Lévy, a famed French philosopher/ journalist, was a natural choice. A self-described "anti-anti-Americanist" in a country whose intellectuals often demonize the United States, Lévy has been a media darling for decades. He is a bestselling author in his home country, a talking head on French TV, and he's married to a French movie star, Airelle Dombasle. That he penned Who Killed Daniel Pearl?—an investigation into the death of a Wall Streetreporter that many considered a journalistic tour-de-force—didn't hurt his prospects. The Daniel Pearl book, despite being published by the relatively small Melville House, made a splash in the U.S., with nearly 50,000 copies in print, and has been widely reviewed.

Random House hopes that the glamorous French intellectual, who will tour here, will attract even more readers with this classic tracing of Tocqueville, whose 19th-century observations remain a staple of American studies curricula. The media, at least, should have a field day, if Lévy's reception elsewhere is any indication—for "BHL" (as he's known in France) has been endlessly and colorfully written about. A profile in Britain's Observerwas titled "Je Suis Un Superstar," and another famed headline reflecting his supposed vanity is often cited: "God is dead, but my hair is perfect."

BHL is no lightweight, however. He has been reporting on, and fighting, bad guys his entire career. Angered by the Marxist violence he witnessed in Bangladesh in the 1970s, Lévy came to public attention in 1977, at the age of 28, with the publication of his controversial anti-Marxist tract, Barbarism with a Human Face (published in the U.S. by Harper & Row in 1979).Melville House's Dennis Johnson says, "Lévy's journalism is what's always overlooked. He was always ahead of the curve."

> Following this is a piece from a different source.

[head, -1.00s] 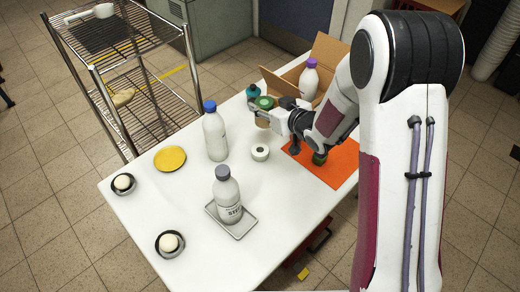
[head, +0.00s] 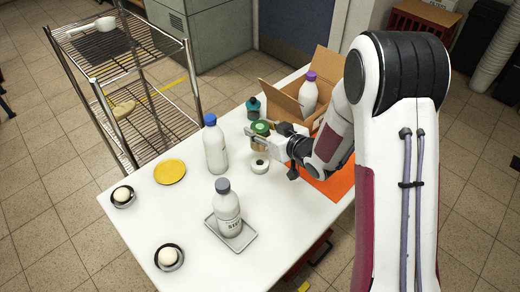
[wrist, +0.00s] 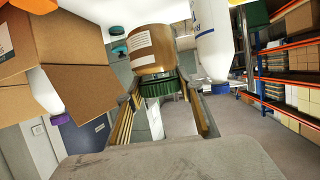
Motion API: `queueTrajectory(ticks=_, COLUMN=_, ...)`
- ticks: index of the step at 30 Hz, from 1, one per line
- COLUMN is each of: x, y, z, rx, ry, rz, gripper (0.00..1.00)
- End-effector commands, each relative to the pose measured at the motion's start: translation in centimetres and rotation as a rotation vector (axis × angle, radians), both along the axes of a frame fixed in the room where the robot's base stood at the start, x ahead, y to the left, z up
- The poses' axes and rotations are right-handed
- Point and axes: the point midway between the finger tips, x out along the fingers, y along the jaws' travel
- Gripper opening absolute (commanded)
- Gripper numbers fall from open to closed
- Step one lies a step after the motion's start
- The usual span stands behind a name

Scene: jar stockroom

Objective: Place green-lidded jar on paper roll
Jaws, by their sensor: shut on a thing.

American Vertigo(which includes a post-Katrina return to New Orleans) is a panoramic portrait of this vast country in only 320 pages. Packed with memorable scenes—such as an ecstatic gospel convention in Memphis with opulently dressed women and top-hatted men—as well as striking portraits of Americans both average and mighty (Wall Street tycoon Henry Kravis), the book also offers Lévy's fresh interpretations of some stale American myths: the Kennedys, he posits, are not our royalty but rather figures out of a Greek tragedy.

Lévy's conclusions include some sharp criticisms, most notably of American "obesity"—one that reflects more of a spiritual hunger than a physical one: he means our obsession with supersizing not just burgers but everything from megachurches to the Mall of America.

But despite the flaws he uncovers, Lévy remains wild about America: he loves its music, movies and literature; he loves Seattle, Savannah and New Orleans; and he loves America's democracy. "My relationship to this country, it is like in families," he says during our conversation, "maybe like Americans themselves. The more I am critical, the more I love America."

Though others question his credentials, Lévy still sees himself, a former soixante-huitard, an activist in France's 1968 uprisings, as a man of the left, and he despairs of the anemic state of American progressives, who he sees as more concerned with fund-raising than with ideas. Yet he remains optimistic. "I'm not sure the movement toward the right is so extreme as the commentators say. Bush's election might also be," he says, reverting to French, "le chant du cygne," the right's swan song.

America is a place Lévy thought he knew. As a youthful fan of Elvis Presley and rock and roll in the 1950s, Lévy made his first trip to the U.S., to Memphis, at 15. But, he says in his still Frenchified English, he spent "one of the most strange and passionating years of my life" learning how little he knew. American Vertigo, he says, is "really the story of a discovery of America."

One of the traits that Lévy admires about America may help explain why he is outside the mainstream of France: America, he says, is a nation of immigrants, and its people do not believe they have "a place in the world" that they deserve "since eternity and for eternity." As a French Jew, he shares this sense of unrootedness: "I feel French because of the language and the literature. But apart from that, I'm not sure I feel much more French than American or anything else."

And how will Americans feel about Lévy? If the response to his Atlanticarticles is any indication, he won't go unnoticed. He says he received thousands of e-mails, letters and phone calls from everywhere he visited, from New Orleans and Alabama to Buffalo and Detroit. The Atlantic's Murphy says the magazine also had "boisterous" praise as well as disagreement from both left and right. The Atlanticarticles were an introduction. But, Lévy concludes, "the real rendezvous is now." Random House couldn't agree more.